### Exercise
Print, without altering anything, the lines from the one that holds "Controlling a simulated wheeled" to the one that holds "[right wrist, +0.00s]", inclusive. No other lines belong in the output.

━━━━━━

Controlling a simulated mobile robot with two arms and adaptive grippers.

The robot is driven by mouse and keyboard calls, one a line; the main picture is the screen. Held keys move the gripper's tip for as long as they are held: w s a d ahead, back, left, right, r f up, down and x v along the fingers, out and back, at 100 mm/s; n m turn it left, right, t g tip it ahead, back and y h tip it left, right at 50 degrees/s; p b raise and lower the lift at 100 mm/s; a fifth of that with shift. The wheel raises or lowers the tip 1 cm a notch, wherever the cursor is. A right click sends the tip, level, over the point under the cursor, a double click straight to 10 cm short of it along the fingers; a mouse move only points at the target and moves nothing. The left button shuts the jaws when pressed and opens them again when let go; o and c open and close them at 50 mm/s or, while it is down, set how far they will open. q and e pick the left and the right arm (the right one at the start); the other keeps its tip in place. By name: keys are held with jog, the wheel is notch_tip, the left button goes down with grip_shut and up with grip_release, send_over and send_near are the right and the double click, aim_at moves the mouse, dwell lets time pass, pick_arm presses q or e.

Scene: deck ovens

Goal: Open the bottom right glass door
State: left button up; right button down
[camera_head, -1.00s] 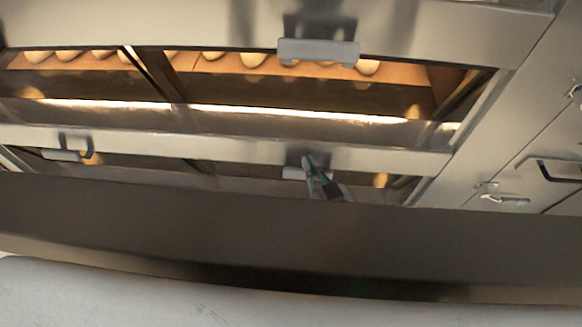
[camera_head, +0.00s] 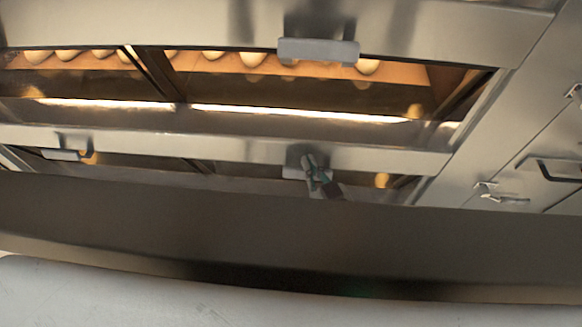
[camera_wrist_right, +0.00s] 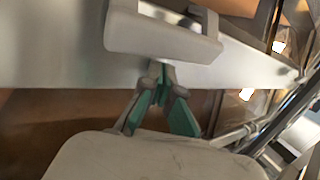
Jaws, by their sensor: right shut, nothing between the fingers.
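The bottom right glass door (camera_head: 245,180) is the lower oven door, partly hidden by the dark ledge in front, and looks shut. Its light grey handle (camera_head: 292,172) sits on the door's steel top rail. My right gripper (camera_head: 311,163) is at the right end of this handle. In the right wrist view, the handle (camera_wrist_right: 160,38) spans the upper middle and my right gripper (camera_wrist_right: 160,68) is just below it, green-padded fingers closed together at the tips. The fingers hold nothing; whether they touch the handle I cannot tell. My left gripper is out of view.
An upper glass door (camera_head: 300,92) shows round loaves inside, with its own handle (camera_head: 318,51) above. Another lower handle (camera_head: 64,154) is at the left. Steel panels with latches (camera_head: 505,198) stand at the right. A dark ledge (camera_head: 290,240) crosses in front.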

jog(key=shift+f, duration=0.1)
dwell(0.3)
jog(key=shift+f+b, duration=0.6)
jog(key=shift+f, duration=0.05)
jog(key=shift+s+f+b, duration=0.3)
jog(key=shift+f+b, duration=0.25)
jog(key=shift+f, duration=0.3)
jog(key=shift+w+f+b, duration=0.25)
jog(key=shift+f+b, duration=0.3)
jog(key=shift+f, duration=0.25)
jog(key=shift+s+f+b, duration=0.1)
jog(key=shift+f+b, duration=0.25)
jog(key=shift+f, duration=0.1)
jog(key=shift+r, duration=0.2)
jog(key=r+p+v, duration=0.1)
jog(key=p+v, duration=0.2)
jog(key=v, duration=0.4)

━━━━━━

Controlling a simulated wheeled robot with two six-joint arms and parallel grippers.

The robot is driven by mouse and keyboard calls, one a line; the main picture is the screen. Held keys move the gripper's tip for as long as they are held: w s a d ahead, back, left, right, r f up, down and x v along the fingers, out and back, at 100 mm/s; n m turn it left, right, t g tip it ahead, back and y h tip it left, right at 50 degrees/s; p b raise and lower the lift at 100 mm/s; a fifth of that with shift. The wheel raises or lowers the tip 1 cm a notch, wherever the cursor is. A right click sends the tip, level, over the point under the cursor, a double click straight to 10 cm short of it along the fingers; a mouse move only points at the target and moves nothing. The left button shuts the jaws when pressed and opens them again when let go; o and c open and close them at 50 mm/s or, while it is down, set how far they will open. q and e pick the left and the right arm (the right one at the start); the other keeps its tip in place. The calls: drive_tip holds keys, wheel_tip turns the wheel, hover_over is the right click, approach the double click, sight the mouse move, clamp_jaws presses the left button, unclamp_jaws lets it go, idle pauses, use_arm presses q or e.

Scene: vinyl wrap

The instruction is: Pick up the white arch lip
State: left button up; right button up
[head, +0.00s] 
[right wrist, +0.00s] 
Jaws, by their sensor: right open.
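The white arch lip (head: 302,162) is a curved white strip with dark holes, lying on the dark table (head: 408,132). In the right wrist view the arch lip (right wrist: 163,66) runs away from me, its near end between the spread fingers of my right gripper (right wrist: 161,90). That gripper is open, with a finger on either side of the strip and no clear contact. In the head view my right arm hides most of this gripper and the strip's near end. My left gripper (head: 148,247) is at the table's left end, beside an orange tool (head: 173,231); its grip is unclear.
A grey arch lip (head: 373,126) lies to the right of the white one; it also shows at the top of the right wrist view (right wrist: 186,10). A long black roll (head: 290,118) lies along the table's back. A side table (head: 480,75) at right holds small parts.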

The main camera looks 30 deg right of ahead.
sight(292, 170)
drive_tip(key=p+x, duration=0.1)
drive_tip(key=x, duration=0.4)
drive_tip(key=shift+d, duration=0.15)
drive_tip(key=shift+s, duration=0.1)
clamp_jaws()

━━━━━━

### Answer to the exercise
Controlling a simulated wheeled robot with two six-joint arms and parallel grippers.

The robot is driven by mouse and keyboard calls, one a line; the main picture is the screen. Held keys move the gripper's tip for as long as they are held: w s a d ahead, back, left, right, r f up, down and x v along the fingers, out and back, at 100 mm/s; n m turn it left, right, t g tip it ahead, back and y h tip it left, right at 50 degrees/s; p b raise and lower the lift at 100 mm/s; a fifth of that with shift. The wheel raises or lowers the tip 1 cm a notch, wherever the cursor is. A right click sends the tip, level, over the point under the cursor, a double click straight to 10 cm short of it along the fingers; a mouse move only points at the target and moves nothing. The left button shuts the jaws when pressed and opens them again when let go; o and c open and close them at 50 mm/s or, while it is down, set how far they will open. q and e pick the left and the right arm (the right one at the start); the other keeps its tip in place. The calls: drive_tip holds keys, wheel_tip turns the wheel, hover_over is the right click, approach the double click, sight the mouse move, clamp_jaws presses the left button, unclamp_jaws lets it go, idle pauses, use_arm presses q or e.

Scene: vinyl wrap

The instruction is: Pick up the white arch lip
State: left button up; right button up
[head, +0.00s] 
[right wrist, +0.00s] 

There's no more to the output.